Lot Essay
''Après avoir utilisé pendant deux mois le mâchefer, je passai à l’éponge. Un marchand en gros d’éponges de la rue Monge me laissa faire grande provision d’un amas d’éponges grotesques invendables, présentant pour le commerce des défauts qui leur donnaient au contraire pour moi plus de prix.'' - Jean Dubuffet
“After using clinkers for two months, I went to sponges. A wholesale dealer on rue Monge let me take my pick from a huge pile, all of them grotesque and unsaleable. But what were defects for the trade, were added virtues for me.” - Jean Dubuffet
Le Maestro fait partie du petit groupe d’œuvres en trois dimensions que Jean Dubuffet réalise entre mars et octobre 1954 et qui sont réunies sous la dénomination commune de "Petites Statues de la vie précaire". Les épithètes choisies par l'artiste sont révélatrices de son approche singulière de la sculpture. Petites, ces œuvres le sont tant dans leur format que dans leur ambition de rompre avec le grandiose et la pompe associés à la statuaire classique. La précarité dont elles se font les porte-étendards est celle de la vie même, de ses cahots et de ses fragilités. Elles modèlent ce que Pierre Michon appellera plus tard et dans un autre contexte les "vies minuscules", s'emparant pour ce faire de matériaux pauvres : ici éponges de rebut, ailleurs morceaux de mâchefer, pieds de vigne, filasse, racines, la lave ou pierres. "Rongés, ravinés, torturés, ravagés dans leur substance vive, mais aussi grotesques et hallucinés", les personnages ainsi créés semblent "intensément occupés à creuser en eux les galeries turbulentes et désordonnées qui font de chacun de ces êtres un courant innombrable, un tissu illimité et fragile, transporté et dérisoire" (M. Loreau, Catalogue des travaux de Jean Dubuffet, fascicule X, Lausanne, 1969, p. 8).
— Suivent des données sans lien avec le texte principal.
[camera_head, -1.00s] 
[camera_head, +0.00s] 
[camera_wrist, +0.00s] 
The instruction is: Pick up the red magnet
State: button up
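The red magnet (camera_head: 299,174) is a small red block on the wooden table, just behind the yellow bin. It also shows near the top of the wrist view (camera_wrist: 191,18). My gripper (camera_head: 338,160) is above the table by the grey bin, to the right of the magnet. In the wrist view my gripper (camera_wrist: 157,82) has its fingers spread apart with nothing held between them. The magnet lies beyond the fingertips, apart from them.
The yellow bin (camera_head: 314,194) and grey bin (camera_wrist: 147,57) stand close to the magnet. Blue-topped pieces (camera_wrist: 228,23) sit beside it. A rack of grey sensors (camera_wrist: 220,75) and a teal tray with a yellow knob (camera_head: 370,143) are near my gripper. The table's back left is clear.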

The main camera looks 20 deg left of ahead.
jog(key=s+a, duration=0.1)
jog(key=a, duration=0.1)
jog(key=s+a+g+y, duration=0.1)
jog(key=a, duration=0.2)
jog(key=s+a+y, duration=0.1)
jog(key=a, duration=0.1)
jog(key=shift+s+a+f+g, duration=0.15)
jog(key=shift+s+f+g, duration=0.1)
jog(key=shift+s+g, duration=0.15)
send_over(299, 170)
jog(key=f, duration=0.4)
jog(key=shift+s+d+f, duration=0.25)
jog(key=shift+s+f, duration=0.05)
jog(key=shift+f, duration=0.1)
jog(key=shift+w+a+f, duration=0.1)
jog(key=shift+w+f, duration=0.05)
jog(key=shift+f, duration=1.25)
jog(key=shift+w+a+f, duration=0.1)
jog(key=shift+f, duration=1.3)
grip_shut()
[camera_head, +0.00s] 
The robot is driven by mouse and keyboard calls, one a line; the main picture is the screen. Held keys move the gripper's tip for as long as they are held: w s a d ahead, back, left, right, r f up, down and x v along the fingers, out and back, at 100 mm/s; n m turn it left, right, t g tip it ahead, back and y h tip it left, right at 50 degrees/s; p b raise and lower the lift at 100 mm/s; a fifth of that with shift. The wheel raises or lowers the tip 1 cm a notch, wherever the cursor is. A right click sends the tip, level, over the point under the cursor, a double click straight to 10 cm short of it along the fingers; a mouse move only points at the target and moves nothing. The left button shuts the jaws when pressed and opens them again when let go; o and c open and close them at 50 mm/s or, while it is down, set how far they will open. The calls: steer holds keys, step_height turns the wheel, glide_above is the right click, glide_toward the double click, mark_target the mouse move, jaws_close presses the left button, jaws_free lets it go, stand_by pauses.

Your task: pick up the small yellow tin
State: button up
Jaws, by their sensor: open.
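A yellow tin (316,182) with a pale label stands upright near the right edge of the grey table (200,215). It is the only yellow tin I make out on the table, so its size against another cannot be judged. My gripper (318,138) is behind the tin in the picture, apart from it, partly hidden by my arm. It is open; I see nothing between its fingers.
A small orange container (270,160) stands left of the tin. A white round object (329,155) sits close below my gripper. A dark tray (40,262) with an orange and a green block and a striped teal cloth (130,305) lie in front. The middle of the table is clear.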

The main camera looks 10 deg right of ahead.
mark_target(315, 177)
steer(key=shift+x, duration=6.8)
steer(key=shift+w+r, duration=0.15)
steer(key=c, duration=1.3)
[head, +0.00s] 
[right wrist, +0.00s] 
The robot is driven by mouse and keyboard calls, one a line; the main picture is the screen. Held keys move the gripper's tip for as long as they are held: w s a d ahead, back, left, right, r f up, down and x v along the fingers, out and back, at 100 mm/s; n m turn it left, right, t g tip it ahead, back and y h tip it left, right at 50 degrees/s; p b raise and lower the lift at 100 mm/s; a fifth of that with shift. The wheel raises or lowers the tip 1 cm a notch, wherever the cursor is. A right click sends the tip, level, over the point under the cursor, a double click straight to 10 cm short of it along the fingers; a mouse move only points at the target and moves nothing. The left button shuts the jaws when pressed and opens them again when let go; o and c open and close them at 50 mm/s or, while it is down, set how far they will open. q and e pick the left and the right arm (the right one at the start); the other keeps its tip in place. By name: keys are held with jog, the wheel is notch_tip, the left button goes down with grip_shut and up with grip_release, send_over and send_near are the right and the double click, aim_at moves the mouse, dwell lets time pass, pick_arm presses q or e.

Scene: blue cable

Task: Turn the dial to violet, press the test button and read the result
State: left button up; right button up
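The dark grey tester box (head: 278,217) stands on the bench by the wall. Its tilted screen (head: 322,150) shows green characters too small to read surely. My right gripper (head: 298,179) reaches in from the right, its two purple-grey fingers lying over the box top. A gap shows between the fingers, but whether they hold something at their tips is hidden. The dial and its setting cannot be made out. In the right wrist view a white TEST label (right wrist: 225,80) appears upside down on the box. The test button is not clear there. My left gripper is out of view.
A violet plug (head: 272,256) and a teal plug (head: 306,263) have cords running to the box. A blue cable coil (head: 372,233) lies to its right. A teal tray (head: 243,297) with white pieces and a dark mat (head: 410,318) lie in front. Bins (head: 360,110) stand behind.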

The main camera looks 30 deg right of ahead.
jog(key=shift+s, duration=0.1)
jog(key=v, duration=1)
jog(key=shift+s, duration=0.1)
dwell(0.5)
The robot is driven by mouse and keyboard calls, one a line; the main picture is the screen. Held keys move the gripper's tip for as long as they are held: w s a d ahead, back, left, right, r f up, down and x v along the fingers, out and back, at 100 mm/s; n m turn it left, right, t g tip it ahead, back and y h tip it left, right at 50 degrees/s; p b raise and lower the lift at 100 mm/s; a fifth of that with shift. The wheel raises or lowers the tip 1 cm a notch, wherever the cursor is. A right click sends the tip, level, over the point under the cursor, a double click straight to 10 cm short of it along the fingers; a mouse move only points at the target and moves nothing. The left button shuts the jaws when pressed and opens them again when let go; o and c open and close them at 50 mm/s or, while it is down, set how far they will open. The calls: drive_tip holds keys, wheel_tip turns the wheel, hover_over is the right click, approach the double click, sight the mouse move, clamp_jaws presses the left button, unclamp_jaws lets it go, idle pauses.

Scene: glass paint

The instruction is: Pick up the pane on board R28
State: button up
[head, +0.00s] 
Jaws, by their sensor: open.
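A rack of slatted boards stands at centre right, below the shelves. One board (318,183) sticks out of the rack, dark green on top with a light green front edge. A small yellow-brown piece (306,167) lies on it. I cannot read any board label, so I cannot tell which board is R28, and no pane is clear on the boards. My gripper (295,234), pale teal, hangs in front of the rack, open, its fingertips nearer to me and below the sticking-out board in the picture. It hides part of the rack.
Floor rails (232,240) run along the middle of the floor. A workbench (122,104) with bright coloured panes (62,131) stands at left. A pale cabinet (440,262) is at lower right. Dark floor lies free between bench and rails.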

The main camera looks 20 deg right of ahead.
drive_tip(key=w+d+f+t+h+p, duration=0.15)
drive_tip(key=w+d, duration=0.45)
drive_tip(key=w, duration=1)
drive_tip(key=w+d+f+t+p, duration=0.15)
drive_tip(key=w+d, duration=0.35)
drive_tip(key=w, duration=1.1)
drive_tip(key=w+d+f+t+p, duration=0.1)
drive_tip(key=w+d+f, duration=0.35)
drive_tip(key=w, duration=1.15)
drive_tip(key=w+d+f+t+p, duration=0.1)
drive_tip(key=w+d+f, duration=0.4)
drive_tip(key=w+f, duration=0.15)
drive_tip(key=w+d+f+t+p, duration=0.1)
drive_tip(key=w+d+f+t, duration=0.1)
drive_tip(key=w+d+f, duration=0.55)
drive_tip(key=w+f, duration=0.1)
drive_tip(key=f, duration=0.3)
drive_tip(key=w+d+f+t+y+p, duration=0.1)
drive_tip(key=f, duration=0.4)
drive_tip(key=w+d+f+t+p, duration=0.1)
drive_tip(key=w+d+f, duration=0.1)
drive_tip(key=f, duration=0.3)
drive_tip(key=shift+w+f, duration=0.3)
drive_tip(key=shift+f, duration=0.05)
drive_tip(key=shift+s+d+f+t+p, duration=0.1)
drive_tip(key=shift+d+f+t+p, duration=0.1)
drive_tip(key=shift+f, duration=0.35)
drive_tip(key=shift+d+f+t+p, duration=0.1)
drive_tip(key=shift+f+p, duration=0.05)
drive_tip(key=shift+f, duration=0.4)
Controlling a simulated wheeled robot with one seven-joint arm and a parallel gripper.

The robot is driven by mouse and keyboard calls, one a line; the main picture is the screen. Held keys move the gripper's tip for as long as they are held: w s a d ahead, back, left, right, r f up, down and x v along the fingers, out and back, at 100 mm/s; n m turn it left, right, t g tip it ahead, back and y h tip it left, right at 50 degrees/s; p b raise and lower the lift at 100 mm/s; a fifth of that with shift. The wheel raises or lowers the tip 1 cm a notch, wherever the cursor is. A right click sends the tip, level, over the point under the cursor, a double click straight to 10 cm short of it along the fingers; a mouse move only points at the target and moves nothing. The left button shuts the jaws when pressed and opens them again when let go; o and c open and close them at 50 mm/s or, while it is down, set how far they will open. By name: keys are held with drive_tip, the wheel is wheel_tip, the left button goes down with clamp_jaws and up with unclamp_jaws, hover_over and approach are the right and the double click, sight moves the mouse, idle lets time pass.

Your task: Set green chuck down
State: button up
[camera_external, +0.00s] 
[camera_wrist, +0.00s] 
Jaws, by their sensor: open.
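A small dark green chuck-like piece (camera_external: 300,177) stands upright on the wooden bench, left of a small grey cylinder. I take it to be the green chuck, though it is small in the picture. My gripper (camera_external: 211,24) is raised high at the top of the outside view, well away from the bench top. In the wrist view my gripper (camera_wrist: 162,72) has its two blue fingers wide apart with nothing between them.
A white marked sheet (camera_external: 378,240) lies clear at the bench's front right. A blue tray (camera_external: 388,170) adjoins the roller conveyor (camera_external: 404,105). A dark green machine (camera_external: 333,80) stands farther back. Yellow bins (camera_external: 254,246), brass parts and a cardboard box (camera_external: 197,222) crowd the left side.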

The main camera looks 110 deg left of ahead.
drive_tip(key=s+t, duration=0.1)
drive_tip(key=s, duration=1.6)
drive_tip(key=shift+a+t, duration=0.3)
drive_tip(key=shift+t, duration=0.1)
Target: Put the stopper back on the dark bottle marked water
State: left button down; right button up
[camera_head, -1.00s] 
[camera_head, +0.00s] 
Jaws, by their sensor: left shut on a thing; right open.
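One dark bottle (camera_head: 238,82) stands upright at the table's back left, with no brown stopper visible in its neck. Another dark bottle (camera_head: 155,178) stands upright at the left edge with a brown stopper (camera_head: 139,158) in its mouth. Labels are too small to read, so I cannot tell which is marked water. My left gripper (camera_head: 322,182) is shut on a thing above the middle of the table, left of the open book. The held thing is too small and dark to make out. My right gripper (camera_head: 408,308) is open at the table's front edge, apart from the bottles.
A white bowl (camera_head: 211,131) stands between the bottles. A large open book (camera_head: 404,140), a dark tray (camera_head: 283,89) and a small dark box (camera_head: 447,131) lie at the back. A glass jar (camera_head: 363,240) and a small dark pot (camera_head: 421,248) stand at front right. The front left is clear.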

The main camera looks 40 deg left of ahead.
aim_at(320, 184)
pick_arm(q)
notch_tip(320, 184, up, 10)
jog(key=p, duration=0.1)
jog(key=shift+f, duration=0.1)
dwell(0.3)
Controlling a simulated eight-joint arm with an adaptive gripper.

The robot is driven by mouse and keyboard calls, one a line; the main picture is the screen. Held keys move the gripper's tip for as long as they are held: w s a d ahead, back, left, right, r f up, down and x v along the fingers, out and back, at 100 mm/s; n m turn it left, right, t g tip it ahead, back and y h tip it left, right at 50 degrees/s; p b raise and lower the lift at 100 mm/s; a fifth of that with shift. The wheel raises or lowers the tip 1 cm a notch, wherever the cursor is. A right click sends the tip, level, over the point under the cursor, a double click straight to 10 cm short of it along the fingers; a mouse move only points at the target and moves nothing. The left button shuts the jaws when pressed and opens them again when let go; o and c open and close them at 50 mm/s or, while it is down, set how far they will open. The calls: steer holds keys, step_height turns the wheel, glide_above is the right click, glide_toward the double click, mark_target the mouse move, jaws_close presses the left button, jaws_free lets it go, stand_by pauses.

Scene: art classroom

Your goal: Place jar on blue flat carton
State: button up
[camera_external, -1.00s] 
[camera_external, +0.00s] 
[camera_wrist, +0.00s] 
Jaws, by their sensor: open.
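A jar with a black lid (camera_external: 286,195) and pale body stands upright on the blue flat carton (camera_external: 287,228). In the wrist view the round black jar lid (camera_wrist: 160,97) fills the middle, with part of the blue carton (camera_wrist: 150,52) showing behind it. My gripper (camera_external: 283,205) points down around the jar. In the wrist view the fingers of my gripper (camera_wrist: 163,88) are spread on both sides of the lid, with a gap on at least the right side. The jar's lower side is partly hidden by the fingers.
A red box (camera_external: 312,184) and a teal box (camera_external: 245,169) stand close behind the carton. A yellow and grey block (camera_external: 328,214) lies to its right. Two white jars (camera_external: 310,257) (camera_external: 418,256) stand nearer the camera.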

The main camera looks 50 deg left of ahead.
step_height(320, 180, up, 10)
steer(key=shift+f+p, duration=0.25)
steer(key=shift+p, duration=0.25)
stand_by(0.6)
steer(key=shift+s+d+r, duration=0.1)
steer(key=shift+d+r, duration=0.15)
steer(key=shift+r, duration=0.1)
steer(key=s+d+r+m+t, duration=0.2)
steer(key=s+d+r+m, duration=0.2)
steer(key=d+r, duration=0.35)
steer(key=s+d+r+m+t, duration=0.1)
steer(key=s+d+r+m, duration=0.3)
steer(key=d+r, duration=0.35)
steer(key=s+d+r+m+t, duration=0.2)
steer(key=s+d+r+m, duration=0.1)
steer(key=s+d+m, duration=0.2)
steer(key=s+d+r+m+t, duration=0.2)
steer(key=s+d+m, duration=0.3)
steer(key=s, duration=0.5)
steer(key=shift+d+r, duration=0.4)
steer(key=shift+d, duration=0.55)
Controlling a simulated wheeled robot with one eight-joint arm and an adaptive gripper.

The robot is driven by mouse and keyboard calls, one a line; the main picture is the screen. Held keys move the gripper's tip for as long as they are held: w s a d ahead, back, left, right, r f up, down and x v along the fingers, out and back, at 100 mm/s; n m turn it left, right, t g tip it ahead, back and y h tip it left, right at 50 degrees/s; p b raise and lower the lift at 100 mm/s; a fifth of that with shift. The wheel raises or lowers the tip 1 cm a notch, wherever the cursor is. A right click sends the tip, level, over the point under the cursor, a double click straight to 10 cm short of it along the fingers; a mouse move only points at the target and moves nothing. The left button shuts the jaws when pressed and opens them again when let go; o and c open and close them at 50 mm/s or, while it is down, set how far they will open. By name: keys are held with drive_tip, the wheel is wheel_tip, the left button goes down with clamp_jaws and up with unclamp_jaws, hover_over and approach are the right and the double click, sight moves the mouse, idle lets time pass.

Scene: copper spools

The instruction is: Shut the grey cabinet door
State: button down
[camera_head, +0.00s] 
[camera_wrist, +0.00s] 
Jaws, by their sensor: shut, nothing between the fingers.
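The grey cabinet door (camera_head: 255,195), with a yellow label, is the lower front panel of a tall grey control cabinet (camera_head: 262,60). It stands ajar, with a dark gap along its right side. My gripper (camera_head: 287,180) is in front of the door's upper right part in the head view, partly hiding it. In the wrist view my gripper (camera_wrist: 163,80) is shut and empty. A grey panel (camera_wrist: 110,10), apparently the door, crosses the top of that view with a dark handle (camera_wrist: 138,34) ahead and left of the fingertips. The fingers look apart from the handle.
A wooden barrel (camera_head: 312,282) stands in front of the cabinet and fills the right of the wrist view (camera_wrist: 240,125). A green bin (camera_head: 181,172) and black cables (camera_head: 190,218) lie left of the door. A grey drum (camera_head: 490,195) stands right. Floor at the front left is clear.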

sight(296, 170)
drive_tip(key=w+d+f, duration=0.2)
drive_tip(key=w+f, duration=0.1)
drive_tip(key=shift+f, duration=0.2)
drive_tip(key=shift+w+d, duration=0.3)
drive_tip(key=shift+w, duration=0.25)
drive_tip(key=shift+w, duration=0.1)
En prenant forme dans l'espace, ces œuvres prolongent le travail de sape entrepris par l'artiste depuis déjà un peu plus qu'une décennie pour déconstruire les codes artistiques établis. En particulier, elles donnent une envergure nouvelle à la façon dont la matière a été traitée par Dubuffet dans les œuvres qu'il réalise en ce début des années 1950. Travaillant à cette époque une pâte beaucoup plus épaisse qu'auparavant, fusionnant la figure humaine dans un magma dense et foisonnant, l'artiste donne naissance à des toiles dont la surface relève davantage de l'écorce que du linceul. Mais jusqu'alors la peinture demeurait, intermédiaire entre l'artiste et la matière, chariant avec elle son lot de conceptions éculées. "Il y a donc une manipulation - au moins - que [Dubuffet] n'a pas essayée : le matériau vulgaire n'a pas encore eu l'occasion de s'exprimer en personne [...]. Reste à laisser parler le matériau brut sans l'aide - c'est-à-dire sans l'intervention contraignante - d'aucune arrière-pensée qui puisse venir de l'art (je veux parler de tous les automatismes culturels véhiculés par le simple recours à la couleur à l'huile, à l'encre de Chine) : sans laisser l'art traditionnel penser derrière le matériau et injecter subrepticement en celui-ci des préméditations qui échappent au travail entrepris" (M. Loreau, ibid., p. 8). Et c'est bien le problème que se proposent de résoudre les petites statues de la vie précaire, en permettant pour la première fois à la matière de s'exprimer par et pour elle-même, sans filtre ni médiateur.
Les qualités anthropomorphiques de l'éponge permettent à l'artiste de faire émerger un visage - des yeux exorbités notamment et une bouche grande ouverte, comme traversée d'un souffle ou bien d'un cri. La tête démesurée repose, comme en léger déséquilibre et par la jointure d'un cou massif, sur un corps sans bras de même gabarit. Fait d'un matériau humble et dans des proportions grotesques, Le Maestro porte un titre qui a valeur de manifeste. Il célèbre la conception que Dubuffet se fait de l'artiste : il n'évolue nullement dans les hautes sphères auxquelles seul il a accès et dont il se fait l'intercesseur, il est au contraire cet "homme du commun à l'ouvrage". Car pour lui, l'art comme la beauté ne sont pas hors de portée du commun ; ils sont précisément là où l'on les attend pas.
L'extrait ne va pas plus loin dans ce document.